Antoine Tardif, ancien gardien de but du Titan, des Voltigeurs et des Remparts, s’est dit désolé de voir que d'anciens joueurs aient tourné le dos à leurs équipes en ajoutant que « ses quatre années dans la LHJMQ ont été extraordinaires et que l’argent était loin dans ses pensées. » 

Dominic Jalbert, un ex-défenseur des Saguenéens, s’est aussi dit gêné de voir le dénouement de cette affaire. Il affirme : « Nous étions heureux, on jouait au hockey devant 3 000 spectateurs et tellement de jeunes auraient voulu être à notre place. »
 
Pour avoir consulté les médias sociaux pendant le long week-end, plusieurs ex-joueurs vont dans le même sens et certains suggèrent même aux plaignants de redonner l’argent reçu grâce à ce recours à leurs équipes respectives. 
 
L’impact de tout ce dossier
 
Au cours des deux dernières années, la LCH s’est assurée de faire en sorte qu’une telle poursuite ne se reproduise plus. Ainsi, dans chaque province ou état américain qui loge une équipe, il est maintenant inscrit dans la loi que les joueurs juniors sont des « athlètes étudiants » et donc pas soumis à la loi du salaire minimum. 
 
Il n’en demeure pas moins que certaines concessions ne roulent pas sur l’or et une facture additionnelle de 250 000 dollars, surtout avec l’incertitude reliée à la reprise des activités après la pandémie, va créer un trou béant dans les coffres de certaines équipes. Il est à souhaiter que cela ne mette pas en danger la pérennité, à moyen terme, de ces formations.
          
En terminant, je me demande bien si les quelque 1 100 joueurs qui recevront une fraction de ce recours collectif auront la décence de rembourser, à tout le moins, les frais de pensions assumés par leurs équipes respectives lors de leur séjour junior.

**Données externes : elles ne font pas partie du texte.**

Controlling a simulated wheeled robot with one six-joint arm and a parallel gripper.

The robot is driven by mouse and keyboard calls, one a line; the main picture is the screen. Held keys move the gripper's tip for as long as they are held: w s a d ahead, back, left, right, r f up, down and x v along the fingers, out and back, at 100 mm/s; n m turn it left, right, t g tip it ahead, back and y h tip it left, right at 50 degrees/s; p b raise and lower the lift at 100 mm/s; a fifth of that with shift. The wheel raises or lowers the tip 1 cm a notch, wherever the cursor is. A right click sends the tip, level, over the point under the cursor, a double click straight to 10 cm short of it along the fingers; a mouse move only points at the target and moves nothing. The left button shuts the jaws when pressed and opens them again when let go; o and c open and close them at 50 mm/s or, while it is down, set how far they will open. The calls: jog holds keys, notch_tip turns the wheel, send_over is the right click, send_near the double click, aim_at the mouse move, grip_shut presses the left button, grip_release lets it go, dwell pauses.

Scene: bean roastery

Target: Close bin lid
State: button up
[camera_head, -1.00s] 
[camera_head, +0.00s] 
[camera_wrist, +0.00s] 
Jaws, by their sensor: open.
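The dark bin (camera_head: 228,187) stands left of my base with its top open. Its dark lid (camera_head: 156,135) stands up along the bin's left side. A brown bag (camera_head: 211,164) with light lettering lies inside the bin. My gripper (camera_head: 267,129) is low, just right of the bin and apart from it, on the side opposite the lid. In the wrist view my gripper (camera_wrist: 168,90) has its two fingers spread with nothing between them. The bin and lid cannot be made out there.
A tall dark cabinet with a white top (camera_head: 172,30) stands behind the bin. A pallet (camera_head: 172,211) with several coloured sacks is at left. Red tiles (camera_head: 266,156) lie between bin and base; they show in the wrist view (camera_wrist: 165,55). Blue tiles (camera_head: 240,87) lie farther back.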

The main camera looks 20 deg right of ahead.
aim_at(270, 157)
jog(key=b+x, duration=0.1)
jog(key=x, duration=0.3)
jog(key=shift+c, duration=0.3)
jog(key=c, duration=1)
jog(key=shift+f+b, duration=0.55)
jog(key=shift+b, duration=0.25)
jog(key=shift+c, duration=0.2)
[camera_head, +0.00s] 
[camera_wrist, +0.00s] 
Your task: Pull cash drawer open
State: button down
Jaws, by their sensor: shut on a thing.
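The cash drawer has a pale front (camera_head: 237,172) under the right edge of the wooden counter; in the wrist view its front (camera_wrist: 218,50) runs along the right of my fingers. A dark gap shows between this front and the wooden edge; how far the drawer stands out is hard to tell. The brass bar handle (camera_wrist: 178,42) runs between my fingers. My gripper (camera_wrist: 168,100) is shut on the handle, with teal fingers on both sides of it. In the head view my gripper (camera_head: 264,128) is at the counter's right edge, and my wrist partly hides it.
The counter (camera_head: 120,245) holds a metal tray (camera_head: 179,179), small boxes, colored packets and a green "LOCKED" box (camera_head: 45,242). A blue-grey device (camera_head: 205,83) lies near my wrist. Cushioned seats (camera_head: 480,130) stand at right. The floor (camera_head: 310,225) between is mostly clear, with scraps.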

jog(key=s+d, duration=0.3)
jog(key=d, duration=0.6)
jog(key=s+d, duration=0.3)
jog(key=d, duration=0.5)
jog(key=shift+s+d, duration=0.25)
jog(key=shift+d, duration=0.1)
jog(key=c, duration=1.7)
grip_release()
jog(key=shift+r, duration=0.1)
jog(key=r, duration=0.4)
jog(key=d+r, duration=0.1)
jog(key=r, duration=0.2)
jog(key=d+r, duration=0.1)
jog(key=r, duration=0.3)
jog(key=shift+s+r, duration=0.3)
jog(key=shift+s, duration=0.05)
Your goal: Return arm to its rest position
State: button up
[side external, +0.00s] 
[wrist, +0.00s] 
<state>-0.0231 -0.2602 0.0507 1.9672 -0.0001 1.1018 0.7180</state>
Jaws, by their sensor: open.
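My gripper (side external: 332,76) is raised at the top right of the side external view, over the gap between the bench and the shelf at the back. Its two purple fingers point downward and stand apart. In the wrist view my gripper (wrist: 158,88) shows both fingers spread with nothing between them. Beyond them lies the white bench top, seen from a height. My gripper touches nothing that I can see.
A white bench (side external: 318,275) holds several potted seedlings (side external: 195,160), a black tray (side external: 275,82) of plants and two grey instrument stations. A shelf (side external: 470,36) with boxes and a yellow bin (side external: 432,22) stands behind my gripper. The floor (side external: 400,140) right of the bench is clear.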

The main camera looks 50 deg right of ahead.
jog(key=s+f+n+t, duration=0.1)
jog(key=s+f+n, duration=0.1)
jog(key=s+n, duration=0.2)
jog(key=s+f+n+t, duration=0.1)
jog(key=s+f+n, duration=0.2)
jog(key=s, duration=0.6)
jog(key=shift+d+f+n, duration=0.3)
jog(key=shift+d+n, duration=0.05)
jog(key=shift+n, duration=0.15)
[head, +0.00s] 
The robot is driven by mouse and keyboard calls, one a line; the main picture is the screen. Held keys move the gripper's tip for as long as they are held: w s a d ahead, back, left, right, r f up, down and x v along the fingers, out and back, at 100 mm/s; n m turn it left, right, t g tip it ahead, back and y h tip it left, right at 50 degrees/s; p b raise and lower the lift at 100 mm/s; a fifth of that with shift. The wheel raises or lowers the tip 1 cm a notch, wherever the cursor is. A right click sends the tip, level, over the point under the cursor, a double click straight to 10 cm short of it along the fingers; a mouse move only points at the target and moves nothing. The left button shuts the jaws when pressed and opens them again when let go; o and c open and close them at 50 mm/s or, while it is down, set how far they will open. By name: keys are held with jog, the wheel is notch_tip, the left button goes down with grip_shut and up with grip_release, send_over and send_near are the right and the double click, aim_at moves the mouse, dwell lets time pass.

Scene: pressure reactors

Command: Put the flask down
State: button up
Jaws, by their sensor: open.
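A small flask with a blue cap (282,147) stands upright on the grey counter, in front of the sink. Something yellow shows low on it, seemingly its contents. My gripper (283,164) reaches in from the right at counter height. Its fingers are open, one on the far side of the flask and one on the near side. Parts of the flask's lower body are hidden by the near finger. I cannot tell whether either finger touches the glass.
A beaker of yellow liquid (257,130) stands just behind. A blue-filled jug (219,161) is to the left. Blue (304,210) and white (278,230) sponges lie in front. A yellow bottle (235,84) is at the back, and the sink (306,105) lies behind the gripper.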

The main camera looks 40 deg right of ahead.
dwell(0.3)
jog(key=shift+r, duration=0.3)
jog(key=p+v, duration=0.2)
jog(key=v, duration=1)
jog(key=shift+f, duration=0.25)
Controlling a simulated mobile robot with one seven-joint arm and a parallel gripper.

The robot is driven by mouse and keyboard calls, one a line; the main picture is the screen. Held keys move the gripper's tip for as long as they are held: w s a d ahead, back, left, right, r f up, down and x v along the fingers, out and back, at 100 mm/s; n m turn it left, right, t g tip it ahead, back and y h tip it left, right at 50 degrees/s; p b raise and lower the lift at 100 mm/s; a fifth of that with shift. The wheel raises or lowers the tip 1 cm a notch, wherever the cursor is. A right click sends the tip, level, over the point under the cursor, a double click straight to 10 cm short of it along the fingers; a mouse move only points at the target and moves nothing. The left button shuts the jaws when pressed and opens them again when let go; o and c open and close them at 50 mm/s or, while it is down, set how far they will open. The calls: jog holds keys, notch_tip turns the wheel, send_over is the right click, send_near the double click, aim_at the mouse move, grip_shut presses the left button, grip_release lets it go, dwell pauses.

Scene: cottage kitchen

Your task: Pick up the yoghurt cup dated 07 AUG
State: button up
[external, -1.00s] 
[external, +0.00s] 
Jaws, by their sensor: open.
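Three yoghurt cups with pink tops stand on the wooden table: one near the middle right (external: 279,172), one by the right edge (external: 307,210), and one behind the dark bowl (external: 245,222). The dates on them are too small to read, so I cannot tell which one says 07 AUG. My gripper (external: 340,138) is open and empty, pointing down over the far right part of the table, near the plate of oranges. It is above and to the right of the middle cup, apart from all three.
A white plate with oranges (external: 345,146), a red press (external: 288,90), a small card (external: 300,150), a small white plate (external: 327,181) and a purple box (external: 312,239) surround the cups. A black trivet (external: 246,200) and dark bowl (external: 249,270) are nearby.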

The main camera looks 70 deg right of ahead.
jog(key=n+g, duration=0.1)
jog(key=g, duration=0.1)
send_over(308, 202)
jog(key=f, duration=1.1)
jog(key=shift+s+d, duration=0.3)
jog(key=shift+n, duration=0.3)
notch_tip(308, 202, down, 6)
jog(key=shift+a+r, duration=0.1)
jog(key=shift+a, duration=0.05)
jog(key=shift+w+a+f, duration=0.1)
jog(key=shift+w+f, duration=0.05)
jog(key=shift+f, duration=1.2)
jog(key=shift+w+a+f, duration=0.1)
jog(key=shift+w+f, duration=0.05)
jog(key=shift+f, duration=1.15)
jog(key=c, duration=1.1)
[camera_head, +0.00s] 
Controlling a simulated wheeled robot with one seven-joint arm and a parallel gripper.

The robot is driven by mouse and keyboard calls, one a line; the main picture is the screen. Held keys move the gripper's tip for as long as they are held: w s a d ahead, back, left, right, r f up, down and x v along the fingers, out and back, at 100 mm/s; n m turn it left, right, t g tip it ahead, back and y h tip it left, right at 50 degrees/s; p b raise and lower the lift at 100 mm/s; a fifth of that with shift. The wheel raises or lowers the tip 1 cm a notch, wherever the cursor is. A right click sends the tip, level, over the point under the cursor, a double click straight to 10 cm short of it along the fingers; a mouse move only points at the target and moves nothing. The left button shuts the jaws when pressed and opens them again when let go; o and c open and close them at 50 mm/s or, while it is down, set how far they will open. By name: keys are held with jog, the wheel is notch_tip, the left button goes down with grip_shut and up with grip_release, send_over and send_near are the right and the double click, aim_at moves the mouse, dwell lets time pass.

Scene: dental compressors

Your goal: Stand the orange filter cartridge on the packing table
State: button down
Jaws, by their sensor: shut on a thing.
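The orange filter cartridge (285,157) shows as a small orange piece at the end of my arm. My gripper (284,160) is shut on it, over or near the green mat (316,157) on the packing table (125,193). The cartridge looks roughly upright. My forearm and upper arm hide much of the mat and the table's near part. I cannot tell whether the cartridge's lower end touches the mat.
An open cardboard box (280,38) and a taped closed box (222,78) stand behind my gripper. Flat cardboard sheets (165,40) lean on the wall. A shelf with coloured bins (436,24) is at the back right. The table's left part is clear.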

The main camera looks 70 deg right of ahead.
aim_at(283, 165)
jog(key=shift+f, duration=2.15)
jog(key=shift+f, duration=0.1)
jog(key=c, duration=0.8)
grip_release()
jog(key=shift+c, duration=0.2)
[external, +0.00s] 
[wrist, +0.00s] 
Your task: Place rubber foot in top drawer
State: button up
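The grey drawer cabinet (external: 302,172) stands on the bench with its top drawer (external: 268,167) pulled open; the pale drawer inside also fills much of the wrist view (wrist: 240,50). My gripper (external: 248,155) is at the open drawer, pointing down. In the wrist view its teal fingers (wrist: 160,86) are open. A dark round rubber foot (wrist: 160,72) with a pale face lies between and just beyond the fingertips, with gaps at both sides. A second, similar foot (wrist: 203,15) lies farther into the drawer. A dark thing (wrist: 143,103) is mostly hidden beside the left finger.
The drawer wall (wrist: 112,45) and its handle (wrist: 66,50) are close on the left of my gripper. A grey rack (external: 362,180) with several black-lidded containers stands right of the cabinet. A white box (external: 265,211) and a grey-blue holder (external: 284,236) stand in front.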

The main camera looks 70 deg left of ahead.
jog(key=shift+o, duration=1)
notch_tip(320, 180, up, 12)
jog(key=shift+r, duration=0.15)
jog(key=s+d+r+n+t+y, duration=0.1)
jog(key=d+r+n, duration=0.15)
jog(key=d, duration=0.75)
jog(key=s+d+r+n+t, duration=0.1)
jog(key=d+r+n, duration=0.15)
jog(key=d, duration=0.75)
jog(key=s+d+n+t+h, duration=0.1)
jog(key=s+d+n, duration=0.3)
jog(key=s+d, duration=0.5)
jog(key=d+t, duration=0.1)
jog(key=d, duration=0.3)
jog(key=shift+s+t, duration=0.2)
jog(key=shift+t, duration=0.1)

Quand tu es rémunéré au salaire minimum, c’est le genre de choses que les autres jeunes de ton âge qui travaillent au resto du coin et qui ne jouent pas au hockey assument...
 
Enfin, je me demande aussi maintenant si Sam Berg, qui empochera 20 000 dollars, lui qui n’a joué que huit matchs avec les Ice Dogs de Niagara en 2013-2014, trouve maintenant qu’il aura été suffisamment rémunéré pour son temps passé dans la Ligue junior de l’Ontario?